■ Description of the task ■
Go through the material below and copy all lines with "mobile".
╭──
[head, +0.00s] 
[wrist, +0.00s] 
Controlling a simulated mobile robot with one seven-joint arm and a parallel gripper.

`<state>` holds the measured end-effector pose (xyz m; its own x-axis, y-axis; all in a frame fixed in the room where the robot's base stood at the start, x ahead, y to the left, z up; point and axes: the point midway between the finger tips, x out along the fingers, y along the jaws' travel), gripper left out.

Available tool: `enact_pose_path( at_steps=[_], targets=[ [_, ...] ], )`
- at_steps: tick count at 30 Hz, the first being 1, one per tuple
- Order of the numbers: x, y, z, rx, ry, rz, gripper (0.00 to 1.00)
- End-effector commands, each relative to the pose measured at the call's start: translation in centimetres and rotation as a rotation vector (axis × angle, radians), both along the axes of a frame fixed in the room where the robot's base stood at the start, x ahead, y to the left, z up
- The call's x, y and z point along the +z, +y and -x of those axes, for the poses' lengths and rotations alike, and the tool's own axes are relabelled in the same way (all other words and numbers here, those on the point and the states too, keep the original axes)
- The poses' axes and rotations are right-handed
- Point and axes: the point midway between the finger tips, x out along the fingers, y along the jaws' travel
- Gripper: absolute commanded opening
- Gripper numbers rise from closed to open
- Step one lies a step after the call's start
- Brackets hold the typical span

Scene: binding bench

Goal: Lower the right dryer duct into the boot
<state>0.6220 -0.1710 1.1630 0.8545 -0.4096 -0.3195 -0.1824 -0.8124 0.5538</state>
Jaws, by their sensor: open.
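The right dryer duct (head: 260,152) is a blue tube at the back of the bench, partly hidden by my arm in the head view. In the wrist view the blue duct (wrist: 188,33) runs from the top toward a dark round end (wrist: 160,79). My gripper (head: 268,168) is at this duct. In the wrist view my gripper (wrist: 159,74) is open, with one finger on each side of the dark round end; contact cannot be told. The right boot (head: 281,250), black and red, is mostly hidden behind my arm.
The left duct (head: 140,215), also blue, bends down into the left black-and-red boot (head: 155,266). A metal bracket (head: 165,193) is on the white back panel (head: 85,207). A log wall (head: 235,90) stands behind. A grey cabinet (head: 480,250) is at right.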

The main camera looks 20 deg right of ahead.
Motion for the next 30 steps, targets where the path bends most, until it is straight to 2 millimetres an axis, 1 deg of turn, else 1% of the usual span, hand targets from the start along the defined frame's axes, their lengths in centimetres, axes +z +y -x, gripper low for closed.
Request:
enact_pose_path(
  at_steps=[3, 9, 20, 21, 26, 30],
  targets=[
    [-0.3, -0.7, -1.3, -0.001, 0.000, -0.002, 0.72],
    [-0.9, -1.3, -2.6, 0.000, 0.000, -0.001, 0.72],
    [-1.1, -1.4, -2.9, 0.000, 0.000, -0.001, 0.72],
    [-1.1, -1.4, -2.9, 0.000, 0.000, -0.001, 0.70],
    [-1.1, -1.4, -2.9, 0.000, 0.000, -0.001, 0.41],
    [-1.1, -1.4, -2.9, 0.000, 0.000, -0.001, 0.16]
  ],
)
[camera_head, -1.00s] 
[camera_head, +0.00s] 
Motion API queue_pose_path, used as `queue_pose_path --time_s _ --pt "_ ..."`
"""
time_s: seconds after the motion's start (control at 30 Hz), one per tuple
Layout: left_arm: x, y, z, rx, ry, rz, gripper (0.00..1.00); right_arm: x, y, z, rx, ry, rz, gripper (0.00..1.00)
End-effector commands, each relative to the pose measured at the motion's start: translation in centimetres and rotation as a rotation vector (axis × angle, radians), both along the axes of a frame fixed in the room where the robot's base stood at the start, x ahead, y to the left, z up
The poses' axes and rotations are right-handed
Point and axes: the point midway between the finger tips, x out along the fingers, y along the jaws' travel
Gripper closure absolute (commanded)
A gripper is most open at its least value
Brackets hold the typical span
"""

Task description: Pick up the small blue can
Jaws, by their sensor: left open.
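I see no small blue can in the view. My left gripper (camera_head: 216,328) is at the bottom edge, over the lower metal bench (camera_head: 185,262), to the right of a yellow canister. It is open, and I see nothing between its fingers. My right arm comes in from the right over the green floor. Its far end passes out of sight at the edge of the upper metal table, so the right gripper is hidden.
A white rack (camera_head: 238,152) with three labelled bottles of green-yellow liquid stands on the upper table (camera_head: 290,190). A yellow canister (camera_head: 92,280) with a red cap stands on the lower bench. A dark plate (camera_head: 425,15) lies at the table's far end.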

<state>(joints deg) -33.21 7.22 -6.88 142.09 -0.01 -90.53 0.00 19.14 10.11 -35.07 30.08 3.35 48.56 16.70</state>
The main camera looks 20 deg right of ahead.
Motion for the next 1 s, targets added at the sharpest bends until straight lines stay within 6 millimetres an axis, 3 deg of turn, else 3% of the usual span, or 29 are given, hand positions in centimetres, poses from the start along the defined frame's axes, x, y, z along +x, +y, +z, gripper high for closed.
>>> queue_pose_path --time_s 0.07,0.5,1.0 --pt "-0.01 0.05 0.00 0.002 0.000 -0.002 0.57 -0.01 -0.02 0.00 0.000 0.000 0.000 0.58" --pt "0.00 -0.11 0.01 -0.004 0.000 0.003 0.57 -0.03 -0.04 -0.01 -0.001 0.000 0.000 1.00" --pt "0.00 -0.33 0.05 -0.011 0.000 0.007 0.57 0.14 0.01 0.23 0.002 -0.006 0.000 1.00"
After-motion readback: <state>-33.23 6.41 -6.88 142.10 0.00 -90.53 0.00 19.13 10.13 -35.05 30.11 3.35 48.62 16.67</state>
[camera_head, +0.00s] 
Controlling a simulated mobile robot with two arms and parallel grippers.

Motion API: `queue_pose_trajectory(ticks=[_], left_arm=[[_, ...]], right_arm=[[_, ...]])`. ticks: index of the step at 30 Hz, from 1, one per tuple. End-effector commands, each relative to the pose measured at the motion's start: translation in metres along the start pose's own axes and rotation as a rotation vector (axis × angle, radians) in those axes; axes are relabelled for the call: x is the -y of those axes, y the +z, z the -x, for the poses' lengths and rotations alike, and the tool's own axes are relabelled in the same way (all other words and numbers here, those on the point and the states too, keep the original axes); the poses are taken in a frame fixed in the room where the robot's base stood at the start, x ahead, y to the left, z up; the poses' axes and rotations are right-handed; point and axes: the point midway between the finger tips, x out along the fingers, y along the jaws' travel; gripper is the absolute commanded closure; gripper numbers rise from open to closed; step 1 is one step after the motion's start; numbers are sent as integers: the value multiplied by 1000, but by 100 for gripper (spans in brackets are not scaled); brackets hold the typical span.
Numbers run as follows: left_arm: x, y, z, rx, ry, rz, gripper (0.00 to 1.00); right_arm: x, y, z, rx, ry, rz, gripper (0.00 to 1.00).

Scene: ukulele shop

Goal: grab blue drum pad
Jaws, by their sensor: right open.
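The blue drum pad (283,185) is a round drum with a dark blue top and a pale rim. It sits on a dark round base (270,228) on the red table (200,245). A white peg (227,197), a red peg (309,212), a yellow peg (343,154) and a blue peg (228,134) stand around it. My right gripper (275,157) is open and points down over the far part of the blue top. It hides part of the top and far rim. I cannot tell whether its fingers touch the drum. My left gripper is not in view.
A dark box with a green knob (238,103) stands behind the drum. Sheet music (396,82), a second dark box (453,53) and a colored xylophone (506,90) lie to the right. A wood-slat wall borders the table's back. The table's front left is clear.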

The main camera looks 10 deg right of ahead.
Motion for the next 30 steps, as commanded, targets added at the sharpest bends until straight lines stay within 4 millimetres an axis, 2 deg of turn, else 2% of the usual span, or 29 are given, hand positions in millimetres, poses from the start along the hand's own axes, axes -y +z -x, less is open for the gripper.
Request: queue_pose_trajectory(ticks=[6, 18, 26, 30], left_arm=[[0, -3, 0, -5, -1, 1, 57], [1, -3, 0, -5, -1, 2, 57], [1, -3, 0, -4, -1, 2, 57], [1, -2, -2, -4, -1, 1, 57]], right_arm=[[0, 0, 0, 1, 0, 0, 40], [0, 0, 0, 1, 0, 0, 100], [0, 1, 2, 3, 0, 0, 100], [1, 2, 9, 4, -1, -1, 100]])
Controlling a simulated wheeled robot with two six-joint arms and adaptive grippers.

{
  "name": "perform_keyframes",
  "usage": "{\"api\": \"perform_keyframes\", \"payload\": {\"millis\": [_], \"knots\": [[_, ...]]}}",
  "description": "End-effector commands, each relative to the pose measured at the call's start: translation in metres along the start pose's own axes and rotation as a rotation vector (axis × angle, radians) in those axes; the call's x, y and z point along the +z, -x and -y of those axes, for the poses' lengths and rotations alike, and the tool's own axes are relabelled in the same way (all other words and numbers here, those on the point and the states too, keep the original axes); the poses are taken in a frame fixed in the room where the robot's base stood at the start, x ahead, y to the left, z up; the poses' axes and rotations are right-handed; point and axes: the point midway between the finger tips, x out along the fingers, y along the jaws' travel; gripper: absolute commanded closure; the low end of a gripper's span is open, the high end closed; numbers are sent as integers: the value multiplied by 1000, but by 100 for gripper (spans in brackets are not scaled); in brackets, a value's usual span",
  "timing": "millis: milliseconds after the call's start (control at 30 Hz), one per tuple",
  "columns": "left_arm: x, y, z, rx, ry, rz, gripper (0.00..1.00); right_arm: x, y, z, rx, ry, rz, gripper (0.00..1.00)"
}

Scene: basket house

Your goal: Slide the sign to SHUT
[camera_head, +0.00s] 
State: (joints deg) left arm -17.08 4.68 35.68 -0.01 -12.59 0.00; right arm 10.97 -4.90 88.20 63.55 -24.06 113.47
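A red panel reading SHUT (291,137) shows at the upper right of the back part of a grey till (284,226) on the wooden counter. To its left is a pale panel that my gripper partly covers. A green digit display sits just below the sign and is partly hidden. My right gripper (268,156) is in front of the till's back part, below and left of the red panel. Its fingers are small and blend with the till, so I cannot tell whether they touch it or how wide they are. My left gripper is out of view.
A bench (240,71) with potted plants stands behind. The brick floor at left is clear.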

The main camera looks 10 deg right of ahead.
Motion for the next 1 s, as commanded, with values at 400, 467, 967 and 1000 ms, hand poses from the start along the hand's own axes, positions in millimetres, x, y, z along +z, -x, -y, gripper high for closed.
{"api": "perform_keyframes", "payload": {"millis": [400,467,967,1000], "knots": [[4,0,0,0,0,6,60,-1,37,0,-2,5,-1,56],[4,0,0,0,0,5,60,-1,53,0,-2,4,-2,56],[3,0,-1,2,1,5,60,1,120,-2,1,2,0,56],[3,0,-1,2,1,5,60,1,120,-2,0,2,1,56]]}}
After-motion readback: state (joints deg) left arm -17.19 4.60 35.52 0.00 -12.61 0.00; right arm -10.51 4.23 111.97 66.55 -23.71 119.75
╰──
■ Exercise result ■
Controlling a simulated mobile robot with one seven-joint arm and a parallel gripper.
Controlling a simulated mobile robot with two arms and parallel grippers.

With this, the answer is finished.